Mr. T and Gatorade

by Dr. Steven J. Callis

            Before Mr. T was a television star, and before Gatorade was the popular drink of choice among athletes, I experienced both.  Known to me as Mr. Turentine, this simple, kind old man loved kids.  When we talked about him, he was “Mr. Turpentine;” when we talked to him, he was Mr. T.

            A member of our large church when I was young, Mt. T was faithful in his attendance to services and church activities.  He enjoyed standing out in the foyer talking to people and sneaking candy from his pocket into the hands of young children.  His best suit was old and hung droopily on his medium build frame.

            He lived alone, owned no car, and was an eccentric individual.  He did not hold official positions in the church, though I recall him helping with custodial duties sometimes.  He was not one to be called upon for answers to faith or theology.  But he loved Jesus, and he loved children.

            Our church had a high school age baseball team in the summertime.  Most church leagues played softball, so our team was registered in a community recreational league.  Games were played at various locations across the city.  I loved baseball growing up and was good enough to be in the starting lineup during those elementary years.  But this was big-boy baseball.  I was a small 9th grader seeing my first ‘real’ curve ball, and one bop in the head proved my fear to be warranted!

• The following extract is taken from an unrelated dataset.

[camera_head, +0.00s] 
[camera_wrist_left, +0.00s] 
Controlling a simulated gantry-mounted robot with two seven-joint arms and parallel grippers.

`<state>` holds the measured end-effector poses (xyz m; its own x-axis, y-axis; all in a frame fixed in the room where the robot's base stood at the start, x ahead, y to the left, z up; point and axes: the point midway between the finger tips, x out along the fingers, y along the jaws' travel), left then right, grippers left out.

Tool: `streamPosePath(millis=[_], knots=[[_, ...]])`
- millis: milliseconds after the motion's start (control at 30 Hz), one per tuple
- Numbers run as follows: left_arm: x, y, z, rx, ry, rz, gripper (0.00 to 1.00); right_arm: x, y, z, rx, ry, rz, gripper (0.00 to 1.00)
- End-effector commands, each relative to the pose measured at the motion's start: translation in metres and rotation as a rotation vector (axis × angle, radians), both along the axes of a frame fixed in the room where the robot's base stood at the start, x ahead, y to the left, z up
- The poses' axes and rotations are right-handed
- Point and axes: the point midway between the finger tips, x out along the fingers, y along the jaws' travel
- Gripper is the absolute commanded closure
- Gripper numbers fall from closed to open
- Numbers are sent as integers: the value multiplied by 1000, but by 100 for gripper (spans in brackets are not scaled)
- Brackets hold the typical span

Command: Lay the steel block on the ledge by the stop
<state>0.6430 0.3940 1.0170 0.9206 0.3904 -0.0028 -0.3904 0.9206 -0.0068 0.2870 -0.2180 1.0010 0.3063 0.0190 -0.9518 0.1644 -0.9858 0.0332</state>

            I did not get to play much, being among the younger boys, and being a ‘chicken.’  However, I did get on base a couple of times when the opposing pitcher could not hit my small strike zone. 

            We did have one faithful cheerleader who never missed a game.  His name was Mr. T.  No matter where we played, Mr. T found the bus route that would get him to our games, and he always brought a jug of Kool-Aid for us to drink.  At first I thought he used funny tasting water.  One of the older guys said that it was simply not sweetened.  He reasoned that Mr. T could not afford sugar, so he added salt instead!

            That was then.  We tried to be kind and not hurt his feelings, but it tasted awful, especially when we were expecting a sweet treat!

            Looking at it now, I don’t think Mr. T’s potion was a result of his eccentric ways or his lack of funds.  I genuinely believe he knew the effect sugar would have on athletes needing to replenish energy and lost fluids from perspiration.  I think he was providing us his own version of Gatorade, a sports drink that was not yet a staple across America in dugouts and on sidelines.

            In our large church Mr. T was well known and loved, but had no close circle of friends, no favorite people to sit with during fellowship meals, and was never an ‘up front’ person to be publicly noticed.  But he loved Jesus and he loved people, and he found a permanent place in my heart and memory. 

            By now he has long since reached his eternal home where he enjoys fellowship with Jesus forever.  I wonder if he ever knew what a blessing he was to others, and I wonder how long it took others like me to realize that fact, as well.